Der Literaturkritiker Paul Jandl hat in seiner NZZ-Rezension von Hallers Novelle Heisenberg zur Hauptperson der Erzählung erklärt, während er Helstedt als dessen Gegenfigur sieht, die sonderbare Visionen hat und sich selbst verliere. Hallers Hellstedt hat dem Kritiker eigentlich schon geantwortet, denn er sagt einem Freund: Du möchtest, dass die Welt so angenehm eingerichtet ist wie deine Wohnung: «gleichbleibend, mit definierten Orten für jedes Ding, vollgestellt, beengend, vertraut» (S.117). Eine freiere Lektüre könnte wahrnehmen, dass der junge Wissenschaftler und der alte Professor, einander ebenbürtig, in zwei verschiedenen Sprachen, der Sprache der Mathematik und der Sprache der Phantasie, versuchen, das unbekannte Neue einzukreisen. Helstedt bemerkt bald, dass auch er selbst Teil dieser neu entdeckten, wunderbar seltsamen Ordnung ist, und er empfindet dabei, von Haller zart angedeutet, einen unverhofften Trost. Vielleicht kann er, wenn es ans Sterben geht, in diese grössere Ordnung eintreten.
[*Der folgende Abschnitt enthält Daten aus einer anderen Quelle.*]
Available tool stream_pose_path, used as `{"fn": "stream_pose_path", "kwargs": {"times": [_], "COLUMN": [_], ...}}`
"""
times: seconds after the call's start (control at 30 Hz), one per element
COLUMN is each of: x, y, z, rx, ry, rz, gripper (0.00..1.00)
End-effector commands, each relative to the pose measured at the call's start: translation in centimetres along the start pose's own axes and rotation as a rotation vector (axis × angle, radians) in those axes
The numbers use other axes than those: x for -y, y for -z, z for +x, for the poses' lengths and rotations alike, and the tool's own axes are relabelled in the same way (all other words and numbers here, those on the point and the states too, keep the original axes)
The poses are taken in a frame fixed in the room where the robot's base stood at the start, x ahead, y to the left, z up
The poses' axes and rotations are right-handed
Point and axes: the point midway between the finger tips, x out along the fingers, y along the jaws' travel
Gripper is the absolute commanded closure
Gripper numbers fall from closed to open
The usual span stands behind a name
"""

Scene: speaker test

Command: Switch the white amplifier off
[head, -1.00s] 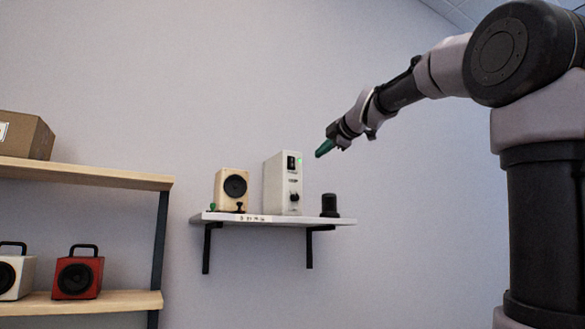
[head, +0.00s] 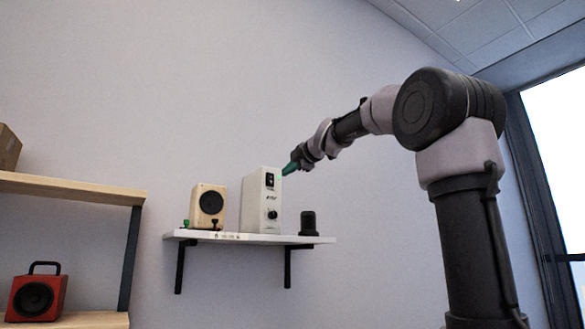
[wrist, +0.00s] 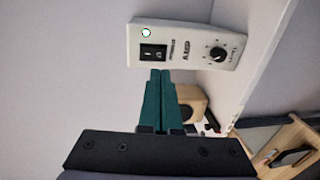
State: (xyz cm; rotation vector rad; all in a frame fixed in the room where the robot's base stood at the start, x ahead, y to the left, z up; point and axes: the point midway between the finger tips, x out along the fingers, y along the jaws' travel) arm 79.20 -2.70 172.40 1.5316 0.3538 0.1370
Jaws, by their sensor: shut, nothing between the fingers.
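The white amplifier (head: 251,206) stands upright on a white wall shelf (head: 300,239). Its front has a black rocker switch (head: 270,180) near the top and a black knob (head: 272,214) below. In the wrist view, turned sideways, the amplifier (wrist: 188,35) shows its switch (wrist: 154,54), a bright indicator lamp (wrist: 146,33) beside it and the knob (wrist: 217,53). My gripper (head: 287,170) has green fingers, shut and empty, close to the amplifier's top front. In the wrist view its fingertips (wrist: 160,73) appear just below the switch; whether they touch is unclear.
On the wall shelf, a wooden speaker (head: 207,208) stands left of the amplifier and a small black object (head: 308,223) right of it. A wooden rack (head: 75,189) at the left holds a red speaker (head: 37,298) and a cardboard box (head: 8,148).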

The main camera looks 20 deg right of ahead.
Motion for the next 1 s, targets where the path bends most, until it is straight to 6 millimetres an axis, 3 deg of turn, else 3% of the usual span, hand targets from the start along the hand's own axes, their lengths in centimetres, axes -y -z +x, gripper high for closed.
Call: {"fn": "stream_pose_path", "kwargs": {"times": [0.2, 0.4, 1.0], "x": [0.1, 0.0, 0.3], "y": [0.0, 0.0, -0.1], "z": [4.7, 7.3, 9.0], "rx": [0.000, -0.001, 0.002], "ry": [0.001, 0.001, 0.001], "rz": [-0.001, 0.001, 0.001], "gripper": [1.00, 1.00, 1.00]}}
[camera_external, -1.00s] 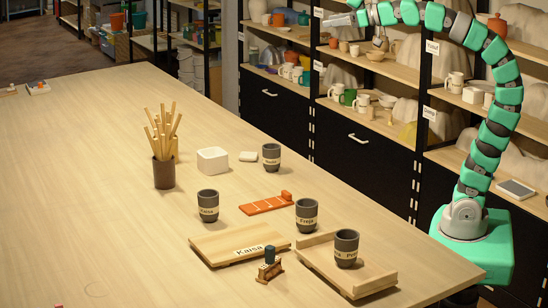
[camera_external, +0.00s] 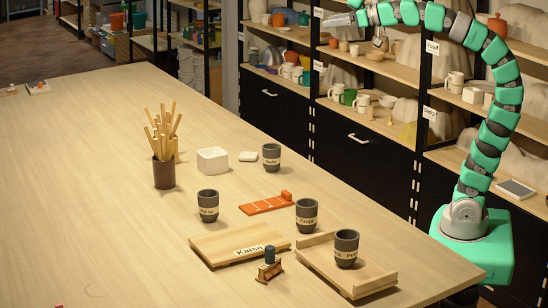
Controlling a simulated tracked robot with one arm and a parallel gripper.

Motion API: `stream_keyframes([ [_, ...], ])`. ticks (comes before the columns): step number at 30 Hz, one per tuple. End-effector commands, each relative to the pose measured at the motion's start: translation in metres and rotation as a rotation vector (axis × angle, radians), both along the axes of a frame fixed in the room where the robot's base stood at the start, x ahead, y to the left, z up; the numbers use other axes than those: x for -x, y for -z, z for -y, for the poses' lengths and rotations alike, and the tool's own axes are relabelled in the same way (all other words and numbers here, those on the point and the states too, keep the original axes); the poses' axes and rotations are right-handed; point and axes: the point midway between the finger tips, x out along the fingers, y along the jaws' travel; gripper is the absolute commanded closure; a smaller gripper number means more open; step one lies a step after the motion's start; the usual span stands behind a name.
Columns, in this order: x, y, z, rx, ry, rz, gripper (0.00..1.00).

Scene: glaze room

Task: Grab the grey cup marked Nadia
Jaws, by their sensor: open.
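Several dark grey cups with pale name bands stand upright on the table. The back cup (camera_external: 271,157) has a small band that is hard to read; it may say Nadia. The left cup (camera_external: 208,206) has a band I cannot read surely. Another cup (camera_external: 307,215) has a band that looks like Freja. The front cup (camera_external: 347,249) stands on a wooden tray (camera_external: 375,286); its band shows only parts of names. My gripper (camera_external: 337,20) is open at the top edge, high above and apart from all the cups, with its tips pointing left.
A board marked Kaisa (camera_external: 215,244) and a stamp (camera_external: 269,265) are in front. The table's left side is mostly clear.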

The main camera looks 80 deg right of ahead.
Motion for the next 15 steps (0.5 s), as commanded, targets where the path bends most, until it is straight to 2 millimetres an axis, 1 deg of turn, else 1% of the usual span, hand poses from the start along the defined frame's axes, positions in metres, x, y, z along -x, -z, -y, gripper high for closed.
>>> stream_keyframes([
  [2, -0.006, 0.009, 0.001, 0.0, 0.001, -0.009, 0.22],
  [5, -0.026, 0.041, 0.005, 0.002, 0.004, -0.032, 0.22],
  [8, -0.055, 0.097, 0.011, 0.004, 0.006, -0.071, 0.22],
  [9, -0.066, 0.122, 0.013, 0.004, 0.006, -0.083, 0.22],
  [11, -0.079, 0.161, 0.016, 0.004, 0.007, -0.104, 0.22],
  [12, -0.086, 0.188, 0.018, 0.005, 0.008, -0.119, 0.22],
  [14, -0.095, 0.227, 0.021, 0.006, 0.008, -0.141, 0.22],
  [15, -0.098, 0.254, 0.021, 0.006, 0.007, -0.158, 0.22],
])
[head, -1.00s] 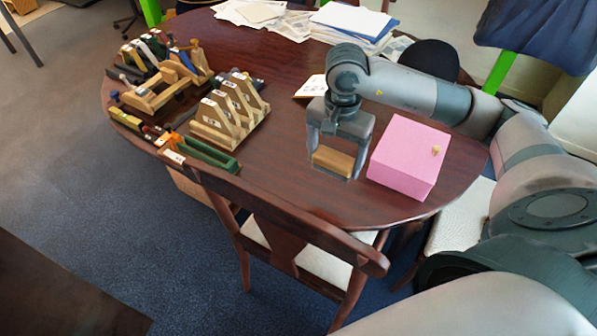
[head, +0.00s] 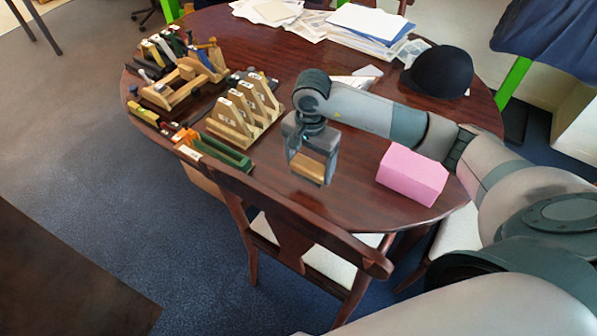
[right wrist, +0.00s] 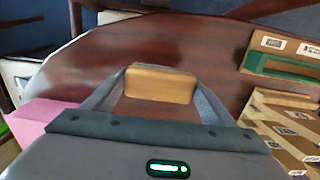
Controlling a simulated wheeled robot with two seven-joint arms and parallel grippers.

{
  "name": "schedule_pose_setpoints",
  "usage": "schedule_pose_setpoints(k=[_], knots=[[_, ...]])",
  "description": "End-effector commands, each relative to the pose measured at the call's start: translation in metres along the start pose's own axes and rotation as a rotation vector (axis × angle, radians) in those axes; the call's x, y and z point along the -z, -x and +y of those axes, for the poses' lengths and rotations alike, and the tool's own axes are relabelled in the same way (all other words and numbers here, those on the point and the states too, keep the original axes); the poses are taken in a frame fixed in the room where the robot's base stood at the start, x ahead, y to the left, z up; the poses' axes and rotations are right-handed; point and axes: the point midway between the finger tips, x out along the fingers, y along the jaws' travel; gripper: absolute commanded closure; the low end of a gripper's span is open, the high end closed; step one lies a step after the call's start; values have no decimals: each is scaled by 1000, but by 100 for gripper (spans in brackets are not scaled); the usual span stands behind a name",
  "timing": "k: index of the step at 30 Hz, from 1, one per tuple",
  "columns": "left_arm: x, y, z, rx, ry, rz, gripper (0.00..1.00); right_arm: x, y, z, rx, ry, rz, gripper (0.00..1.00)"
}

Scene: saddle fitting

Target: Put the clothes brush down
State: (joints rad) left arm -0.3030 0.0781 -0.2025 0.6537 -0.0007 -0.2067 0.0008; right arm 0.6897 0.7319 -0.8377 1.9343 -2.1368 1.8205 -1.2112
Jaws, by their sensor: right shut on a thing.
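The clothes brush shows as a light wooden block (head: 309,168) between the fingers of my right gripper (head: 308,172) in the head view. The gripper is shut on it and points down over the table. In the right wrist view the brush (right wrist: 160,84) lies across the jaws, with a flat wooden face showing. I cannot tell whether its underside touches the table (head: 335,200). My left gripper is not in view.
A pink box (head: 412,175) stands right of the gripper. Wooden stepped stands (head: 243,110) and a green tray (head: 222,152) are to the left. A black cap (head: 438,71) and papers (head: 365,20) lie behind. A chair (head: 290,225) stands at the front edge. Bare tabletop surrounds the gripper.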

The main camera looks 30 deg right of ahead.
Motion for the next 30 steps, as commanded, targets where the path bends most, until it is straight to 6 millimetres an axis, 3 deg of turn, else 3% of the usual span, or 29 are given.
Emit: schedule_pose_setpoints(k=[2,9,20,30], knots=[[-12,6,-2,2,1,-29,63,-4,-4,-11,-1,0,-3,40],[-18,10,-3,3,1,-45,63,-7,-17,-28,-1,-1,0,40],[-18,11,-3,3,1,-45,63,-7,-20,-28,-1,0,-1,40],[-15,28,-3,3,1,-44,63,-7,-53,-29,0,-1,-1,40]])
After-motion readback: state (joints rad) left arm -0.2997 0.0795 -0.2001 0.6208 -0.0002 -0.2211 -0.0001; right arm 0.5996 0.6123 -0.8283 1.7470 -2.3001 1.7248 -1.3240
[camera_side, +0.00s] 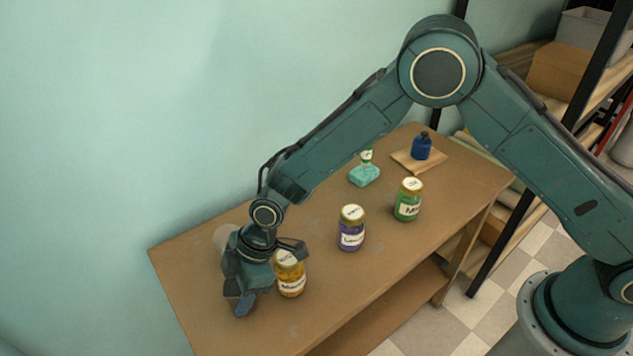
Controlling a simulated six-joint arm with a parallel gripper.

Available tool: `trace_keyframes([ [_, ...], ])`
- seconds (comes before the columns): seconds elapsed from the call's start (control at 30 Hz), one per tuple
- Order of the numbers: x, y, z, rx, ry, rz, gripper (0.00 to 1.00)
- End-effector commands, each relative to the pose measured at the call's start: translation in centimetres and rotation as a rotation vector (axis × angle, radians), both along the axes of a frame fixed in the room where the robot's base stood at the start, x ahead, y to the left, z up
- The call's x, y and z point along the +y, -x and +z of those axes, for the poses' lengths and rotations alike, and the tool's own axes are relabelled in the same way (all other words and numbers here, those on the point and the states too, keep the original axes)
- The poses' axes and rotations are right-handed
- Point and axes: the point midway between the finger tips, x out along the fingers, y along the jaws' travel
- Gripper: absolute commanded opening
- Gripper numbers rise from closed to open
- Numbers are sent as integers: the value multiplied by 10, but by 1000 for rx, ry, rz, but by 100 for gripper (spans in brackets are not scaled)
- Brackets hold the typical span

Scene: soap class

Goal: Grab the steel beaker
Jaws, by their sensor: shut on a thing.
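My gripper (243,298) is low over the left end of the table, pointing down. It is shut on a dull brownish-grey thing, which looks like the steel beaker; the fingers hide most of it. I cannot tell whether it is clear of the table top. A jar with yellow contents (291,277) stands upright just right of the gripper, and a dark part of the gripper overlaps its lid in the picture. A pale rounded thing (222,237) shows behind the gripper, mostly hidden.
On the brown table (325,300) stand a purple jar (351,230) and a green jar (408,201). Behind them are a teal soap block (363,176) with a small bottle (366,156) and a blue bottle (421,147) on a wooden board (405,162). The table's front is clear.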

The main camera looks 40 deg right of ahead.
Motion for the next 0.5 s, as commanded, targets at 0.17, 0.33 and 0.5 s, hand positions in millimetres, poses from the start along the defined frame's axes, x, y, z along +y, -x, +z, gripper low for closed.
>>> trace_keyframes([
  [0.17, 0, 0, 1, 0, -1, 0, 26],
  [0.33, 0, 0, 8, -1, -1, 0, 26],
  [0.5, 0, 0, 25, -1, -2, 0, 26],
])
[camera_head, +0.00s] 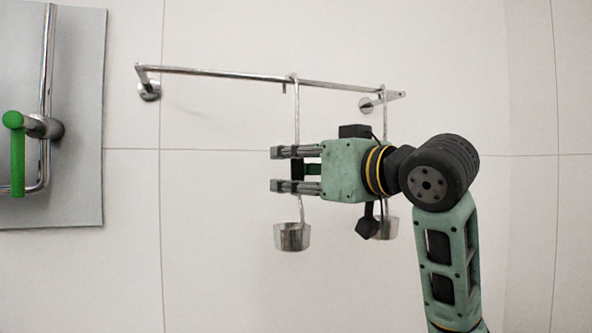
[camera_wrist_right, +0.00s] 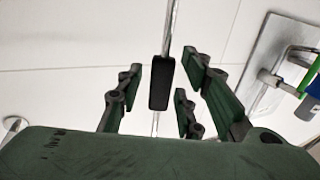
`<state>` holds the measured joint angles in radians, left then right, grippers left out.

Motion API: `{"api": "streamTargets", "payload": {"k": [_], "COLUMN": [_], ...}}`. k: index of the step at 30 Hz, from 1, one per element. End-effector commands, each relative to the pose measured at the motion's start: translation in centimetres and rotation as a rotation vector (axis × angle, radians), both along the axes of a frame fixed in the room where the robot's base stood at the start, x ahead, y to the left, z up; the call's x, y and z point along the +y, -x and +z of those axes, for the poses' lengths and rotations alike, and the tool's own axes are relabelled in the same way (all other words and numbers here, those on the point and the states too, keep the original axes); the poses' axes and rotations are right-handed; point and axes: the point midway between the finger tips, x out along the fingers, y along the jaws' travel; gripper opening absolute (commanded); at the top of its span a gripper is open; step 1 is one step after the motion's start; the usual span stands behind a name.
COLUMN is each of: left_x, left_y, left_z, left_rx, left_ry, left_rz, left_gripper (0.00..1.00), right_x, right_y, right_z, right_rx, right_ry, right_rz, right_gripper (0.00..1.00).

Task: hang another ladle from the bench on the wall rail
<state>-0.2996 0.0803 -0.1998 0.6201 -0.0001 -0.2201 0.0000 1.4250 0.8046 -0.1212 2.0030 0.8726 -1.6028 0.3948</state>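A steel ladle (camera_head: 292,237) hangs upright, its hooked top over the wall rail (camera_head: 220,73). My right gripper (camera_head: 283,168) is open around the middle of its handle. In the right wrist view, the ladle's black grip (camera_wrist_right: 161,83) stands between my right gripper's spread fingers (camera_wrist_right: 158,100), with gaps on both sides. A second ladle (camera_head: 386,229) hangs farther right near the rail's right end, partly hidden behind my right gripper and arm. My left gripper and the bench are not in view.
A grey panel (camera_head: 75,120) with a steel pipe and a green-handled valve (camera_head: 15,150) is on the wall at the left. The rail between its left bracket (camera_head: 149,91) and the nearer ladle is bare. The wall below it is clear.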

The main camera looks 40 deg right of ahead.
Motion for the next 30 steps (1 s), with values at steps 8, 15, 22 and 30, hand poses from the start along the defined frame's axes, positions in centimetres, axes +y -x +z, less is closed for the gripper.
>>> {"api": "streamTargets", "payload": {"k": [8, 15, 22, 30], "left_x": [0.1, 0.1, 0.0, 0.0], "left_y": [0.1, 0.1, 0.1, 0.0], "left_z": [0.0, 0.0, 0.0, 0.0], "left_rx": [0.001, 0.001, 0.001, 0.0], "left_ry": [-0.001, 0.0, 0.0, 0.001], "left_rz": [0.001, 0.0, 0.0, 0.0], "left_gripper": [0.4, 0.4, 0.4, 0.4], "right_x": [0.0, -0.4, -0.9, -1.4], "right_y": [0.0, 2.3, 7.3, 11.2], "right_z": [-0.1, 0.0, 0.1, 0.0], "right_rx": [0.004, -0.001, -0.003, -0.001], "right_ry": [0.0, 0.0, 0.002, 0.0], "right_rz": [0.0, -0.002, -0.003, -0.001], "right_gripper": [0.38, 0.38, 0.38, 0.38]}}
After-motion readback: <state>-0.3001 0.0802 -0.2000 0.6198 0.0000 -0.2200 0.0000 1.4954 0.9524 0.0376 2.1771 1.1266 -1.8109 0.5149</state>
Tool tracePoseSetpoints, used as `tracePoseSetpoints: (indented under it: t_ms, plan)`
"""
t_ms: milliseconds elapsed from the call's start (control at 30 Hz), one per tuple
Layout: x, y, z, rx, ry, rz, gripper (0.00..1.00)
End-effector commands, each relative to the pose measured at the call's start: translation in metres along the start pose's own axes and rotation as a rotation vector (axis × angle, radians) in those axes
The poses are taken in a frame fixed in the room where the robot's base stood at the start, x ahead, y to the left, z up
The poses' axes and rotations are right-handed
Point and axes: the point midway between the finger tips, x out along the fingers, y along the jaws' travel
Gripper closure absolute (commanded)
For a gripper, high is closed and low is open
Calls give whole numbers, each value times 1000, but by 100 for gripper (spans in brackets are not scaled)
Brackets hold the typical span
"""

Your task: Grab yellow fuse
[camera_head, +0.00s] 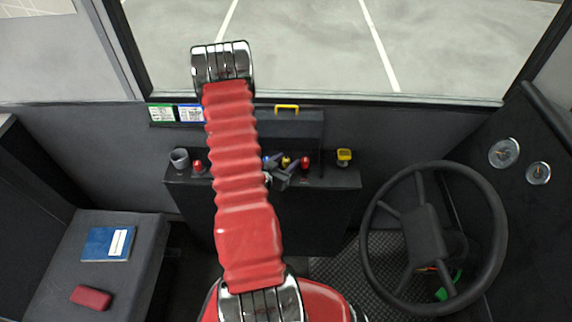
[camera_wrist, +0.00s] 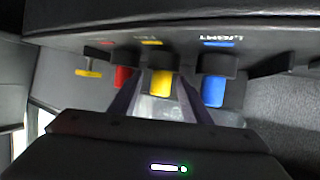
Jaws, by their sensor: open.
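The yellow fuse (camera_wrist: 160,84) sits in a dark holder at the centre of the wrist view, between a red fuse (camera_wrist: 123,78) and a blue fuse (camera_wrist: 213,90). My gripper (camera_wrist: 158,98) is open, with one finger on each side of the yellow fuse's line. Whether the fingers touch it I cannot tell. In the head view the yellow fuse (camera_head: 286,161) is small and partly hidden by my gripper (camera_head: 281,174). The red fuse (camera_head: 305,162) is to its right, and the blue fuse (camera_head: 266,160) is to its left.
A yellow-topped item (camera_head: 344,156) stands at the right of the dark console (camera_head: 335,180). A grey cup (camera_head: 180,158) and a red item (camera_head: 198,166) stand at its left. A steering wheel (camera_head: 370,240) is at the right. A seat (camera_head: 50,265) at the left holds a blue book (camera_head: 100,244).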

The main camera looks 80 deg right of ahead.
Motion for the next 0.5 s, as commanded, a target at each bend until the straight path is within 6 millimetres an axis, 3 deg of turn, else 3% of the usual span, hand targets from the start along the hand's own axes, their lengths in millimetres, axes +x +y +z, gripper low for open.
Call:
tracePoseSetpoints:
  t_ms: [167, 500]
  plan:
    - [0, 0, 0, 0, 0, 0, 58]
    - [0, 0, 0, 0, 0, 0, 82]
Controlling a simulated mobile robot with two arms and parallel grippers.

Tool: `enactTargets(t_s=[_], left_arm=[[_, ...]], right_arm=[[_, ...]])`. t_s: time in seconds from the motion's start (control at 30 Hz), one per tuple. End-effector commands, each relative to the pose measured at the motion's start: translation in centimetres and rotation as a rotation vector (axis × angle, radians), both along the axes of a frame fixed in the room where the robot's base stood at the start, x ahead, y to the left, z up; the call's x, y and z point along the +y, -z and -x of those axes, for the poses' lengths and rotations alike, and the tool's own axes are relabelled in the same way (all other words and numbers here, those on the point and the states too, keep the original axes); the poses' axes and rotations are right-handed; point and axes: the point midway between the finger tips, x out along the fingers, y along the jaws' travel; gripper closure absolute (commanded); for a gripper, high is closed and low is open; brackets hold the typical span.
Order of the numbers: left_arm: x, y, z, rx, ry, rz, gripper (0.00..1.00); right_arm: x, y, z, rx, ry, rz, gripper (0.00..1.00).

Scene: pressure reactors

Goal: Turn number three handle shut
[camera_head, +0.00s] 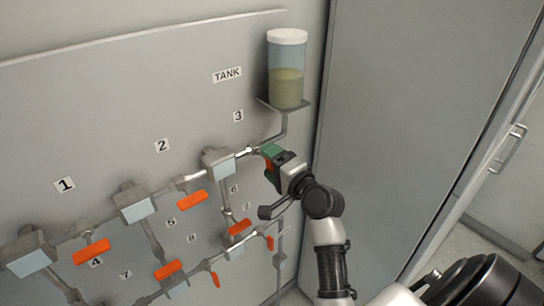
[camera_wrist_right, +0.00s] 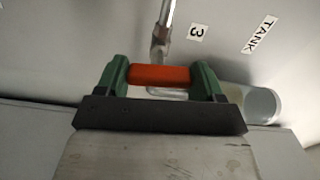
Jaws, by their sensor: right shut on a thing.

Ruhig aber packend ist Hallers Sprache. Unmodisch aber zeitgenössisch sein Thema. Individuell profiliert, aber zur Identifikation einladend sind seine Figuren. Hallers Novelle ist ein Meisterwerk.

 

Hans Ulrich Probst in der Wochenzeitung WOZ:

Blitzgewitter ist ein wahrlich wagemutiger Versuch auf kaum hundert Seiten, bleibt aber trotz hoher Komplexität und unvermeidlicher Verkürzungen bestens lesbar, denn auch für dieses Vorhaben findet Haller eine geschmeidige, glasklare Sprache.

 

Manfred Papst in der NZZ am Sonntag, Bücherbeilage

Das grosse Ganze denken

Wer sich mit Hallers Novelle «Sich lichtende Nebel» beschäftigt, liest mit Gewinn auch seinen fast gleichzeitig erschienenen Essay «Blitzgewitter». In ihm schreibt der Autor eine «kurze Geschichte des Lichts, in das wir uns stellen» (so der Untertitel), und geht der Frage nach, wie sich unsere Lebenswelt durch die Digitalisierung verändert hat. Er zeichnet die Entwicklung des wissenschaftlichen Verständnisses von Licht und Bildproduktion nach und beleuchtet die physikalischen Aspekte der Frage ebenso wie die philosophischen, soziologischen und politischen.

Dabei geht er zurück bis ins Mittelalter; er skizziert die Wandlung vom geozentrischen zum heliozentrischen Weltbild, zeigt, wie das sich seiner selbst bewusst werdende Subjekt in der Renaissance auf den Plan tritt und wie die Aufklärung sowie die modernen Naturwissenschaften, allen voran die Physik, die Wahrnehmung und die Deutung der Welt verändert haben. Dabei weist er auch hier der Quantenmechanik Heisenbergs eine Schlüsselrolle zu. Mit dem Mut zur Verkürzung und zur scharfen Konturierung erweist sich Haller, der in jungen Jahren an der Universität Basel Zoologie studiert hat, als origineller, kantiger Kopf, der das Denken weder delegiert noch in ein Referenzsystem von fachspezifischen Autoritäten einpasst, sondern das grosse Ganze als Einzelner nochmals von Grund auf zu denken versucht. Das mag man als unzeitgemäss empfinden; es ist indes originell und gelungen. Der klar aufgebaute Text mit seinen 133 kurzen Paragraphen ist zudem auch von literarischem Reiz.

Beiden Büchern, der Novelle und dem Essay, ist gemeinsam, dass sie die «Ordnung der Dinge» mit der fragilen Schönheit der gefährdeten und vergänglichen Welt in eins denken. Im Schauen liegt für den alten Helstedt am Ende das Glück: Mit versonnenem Lächeln nimmt er einen Schluck aus der Kaffeetasse.